When someone musters up the courage to say, “I’m leaving you,” the last thing they need is a dismissive or callous reply that further exacerbates the pain. One of the worst responses is the denial tactic, where the person being left refuses to acknowledge the seriousness of the situation, belittling their partner’s emotions and pleading for them to stay without addressing the underlying issues. Equally damaging is the blame game, shifting all responsibility onto the departing individual, refusing to introspect or accept any role in the relationship’s deterioration. Another harmful reaction is the indifference displayed by showing no emotional reaction or concern, leaving the person who’s leaving feeling invalidated and unimportant.
Never Together Anyway
One user said, “We were never together in the first place, so go.” What a power move that would be!”
Say Nothing, Take Action
A second user added, “My ex helped me pack, walked me to the front porch, said goodbye, and shut the door.”
What Took So Long?
A third user shared, “Why now? Why not 5 years ago?” If things are bad enough for you to leave, why did it take so long, finally?”
Someone recalled, “After I said, “We should break up.” She responded with, “I’m pregnant.” My heart dropped out of my chest. I wanted no more of this woman, and the thought that I would be stuck with her forever was scary. Fortunately, she wasn’t. She was lying. Again.”
This person stated, “Oh no… Don’t go,… How will I live without you?…” All while continuing to do whatever it was they were doing in the first place.”
Beg & Plead
A top-liked comment said, “I guess worst would be, “Don’t leave, I’ll change! I’ll do anything!” It’s ok to be emotional. I think that is natural but don’t beg them to stay. It’s over.”
One user said, “An ex of mine would repeatedly say she was breaking up with me. After the first five or so times of me being willing to talk about things, I just started saying “ok then” and carried on with my day. A few hours later I’d get a string of messages along the lines of “why don’t you care about our relationship? I’m breaking up with you, and you’re not trying to stop me??” Took an embarrassingly long time for me to decide to end that one.”
Don’t Take My Things
A poster commented, “When I told my ex (married 29 yrs) that I wanted to leave, he said, “You’re not getting my stuff.” Like dude, this is why I am leaving. You have no clue who I am. I don’t want your “stuff,” I just need to get away from your negative presence.”
This commenter added, “If you do, I’ll ki**** myself”? I can’t even imagine the mental and emotional burden that would put on someone, whether they’re serious or not. No one should ever use that as a reply.”

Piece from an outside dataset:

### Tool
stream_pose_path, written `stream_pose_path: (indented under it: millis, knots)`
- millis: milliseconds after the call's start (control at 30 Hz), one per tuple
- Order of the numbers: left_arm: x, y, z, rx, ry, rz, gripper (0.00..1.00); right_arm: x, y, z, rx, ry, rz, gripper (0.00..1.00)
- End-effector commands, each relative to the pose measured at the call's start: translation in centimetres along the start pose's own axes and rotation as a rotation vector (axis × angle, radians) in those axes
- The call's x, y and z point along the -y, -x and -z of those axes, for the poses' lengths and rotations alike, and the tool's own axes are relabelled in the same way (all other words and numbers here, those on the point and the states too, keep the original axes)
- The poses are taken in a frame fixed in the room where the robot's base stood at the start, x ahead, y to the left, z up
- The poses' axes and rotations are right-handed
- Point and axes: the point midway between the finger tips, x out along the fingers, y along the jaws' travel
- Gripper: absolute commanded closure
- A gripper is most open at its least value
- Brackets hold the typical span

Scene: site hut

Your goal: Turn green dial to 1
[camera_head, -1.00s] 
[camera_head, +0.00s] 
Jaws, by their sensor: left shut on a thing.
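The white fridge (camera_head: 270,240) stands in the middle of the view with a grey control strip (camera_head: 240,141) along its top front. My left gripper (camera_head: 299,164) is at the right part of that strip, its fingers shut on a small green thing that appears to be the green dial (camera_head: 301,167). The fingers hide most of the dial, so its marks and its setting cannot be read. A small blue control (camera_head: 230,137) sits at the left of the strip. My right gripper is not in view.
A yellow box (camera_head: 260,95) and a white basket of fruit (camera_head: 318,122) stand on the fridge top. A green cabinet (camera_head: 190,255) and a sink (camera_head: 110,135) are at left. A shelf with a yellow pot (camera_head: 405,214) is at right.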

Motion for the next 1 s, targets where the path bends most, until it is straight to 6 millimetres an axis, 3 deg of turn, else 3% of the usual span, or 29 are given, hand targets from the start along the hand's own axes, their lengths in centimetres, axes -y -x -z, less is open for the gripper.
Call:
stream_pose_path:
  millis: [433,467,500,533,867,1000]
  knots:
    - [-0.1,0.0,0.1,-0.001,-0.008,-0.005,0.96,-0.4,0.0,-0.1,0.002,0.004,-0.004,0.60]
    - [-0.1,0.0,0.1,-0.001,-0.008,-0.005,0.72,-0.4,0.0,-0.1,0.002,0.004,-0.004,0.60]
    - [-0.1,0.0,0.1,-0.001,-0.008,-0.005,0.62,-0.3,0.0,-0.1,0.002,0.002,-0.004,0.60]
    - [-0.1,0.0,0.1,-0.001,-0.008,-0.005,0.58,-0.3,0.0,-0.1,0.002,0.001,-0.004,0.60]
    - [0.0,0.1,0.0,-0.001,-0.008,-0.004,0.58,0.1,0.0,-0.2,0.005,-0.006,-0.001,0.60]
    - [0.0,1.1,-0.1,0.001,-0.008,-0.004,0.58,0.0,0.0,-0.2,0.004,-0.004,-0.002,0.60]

Someone shared, “Someone once ended things with me at a bad time in my life as my Dad was really sick. He told me he was ending things, so I had no response at all. I just got up and left and didn’t say a word. Then he proceeded to chase me for about 6 months to try to talk to me, and every time he tried, I’d look at him and not respond and walk away haha, that was definitely the best response I could have had.”
Help Them Pack
This poster mentioned, “I helped my ex pack her stuff and loaded into the U-Haul truck. Then unloaded it at her new place. She wanted to maintain a “friends with benefits” but I told her “Nah, I’m good now, thanks.”
Due To An STD?
A top-liked comment said, “Is it because I gave you an STD?” I truly think that would be the ultimate response to telling someone I’m leaving them.”

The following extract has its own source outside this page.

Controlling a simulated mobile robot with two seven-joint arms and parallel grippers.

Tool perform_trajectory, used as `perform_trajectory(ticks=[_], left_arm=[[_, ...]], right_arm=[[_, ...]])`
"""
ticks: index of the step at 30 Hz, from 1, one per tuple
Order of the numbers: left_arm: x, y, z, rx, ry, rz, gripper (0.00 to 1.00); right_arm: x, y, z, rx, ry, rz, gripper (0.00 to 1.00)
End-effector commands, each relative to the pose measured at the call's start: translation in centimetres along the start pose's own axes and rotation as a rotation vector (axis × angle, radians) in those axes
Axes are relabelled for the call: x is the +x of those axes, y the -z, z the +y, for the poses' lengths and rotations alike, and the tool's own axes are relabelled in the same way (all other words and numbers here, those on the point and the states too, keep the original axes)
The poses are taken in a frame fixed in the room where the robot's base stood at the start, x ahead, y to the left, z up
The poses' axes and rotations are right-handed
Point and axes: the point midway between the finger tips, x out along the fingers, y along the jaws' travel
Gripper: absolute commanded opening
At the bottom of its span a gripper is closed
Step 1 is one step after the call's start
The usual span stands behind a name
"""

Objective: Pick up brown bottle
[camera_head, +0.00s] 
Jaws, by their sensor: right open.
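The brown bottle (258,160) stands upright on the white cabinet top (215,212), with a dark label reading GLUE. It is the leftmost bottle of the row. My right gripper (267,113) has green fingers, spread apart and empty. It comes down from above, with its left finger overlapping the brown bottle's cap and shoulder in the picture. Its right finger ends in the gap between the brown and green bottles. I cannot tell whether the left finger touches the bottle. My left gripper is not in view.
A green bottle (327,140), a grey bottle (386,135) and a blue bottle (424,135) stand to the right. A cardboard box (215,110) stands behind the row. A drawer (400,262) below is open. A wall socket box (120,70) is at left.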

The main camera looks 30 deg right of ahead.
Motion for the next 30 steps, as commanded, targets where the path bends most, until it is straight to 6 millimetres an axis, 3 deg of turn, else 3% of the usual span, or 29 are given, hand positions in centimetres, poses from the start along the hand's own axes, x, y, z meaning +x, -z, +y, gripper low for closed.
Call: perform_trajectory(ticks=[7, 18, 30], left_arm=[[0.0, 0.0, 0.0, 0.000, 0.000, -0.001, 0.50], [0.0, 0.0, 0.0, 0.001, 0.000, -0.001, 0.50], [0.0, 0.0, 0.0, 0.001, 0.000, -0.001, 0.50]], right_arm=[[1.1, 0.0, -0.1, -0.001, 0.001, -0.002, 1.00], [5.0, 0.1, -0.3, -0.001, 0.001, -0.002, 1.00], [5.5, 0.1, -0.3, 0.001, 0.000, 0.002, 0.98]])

One commenter said, “Finally! You stuck with me through so much I would have felt guilty leaving you, so instead, I just distanced myself and acted like a jackass until you finally decided enough is enough.”
Respond By Crying
This person recalled, “The worst? Compliments of my ex, he said, “No, don’t!” and then cried. Some advice for everyone, don’t do this. They already left you a long time ago. Severe ties like adults without bul****t and move on.”
Finally, a user shared, “Ok, understandable, have a good day.” Why fight for something that isn’t worth fighting for?”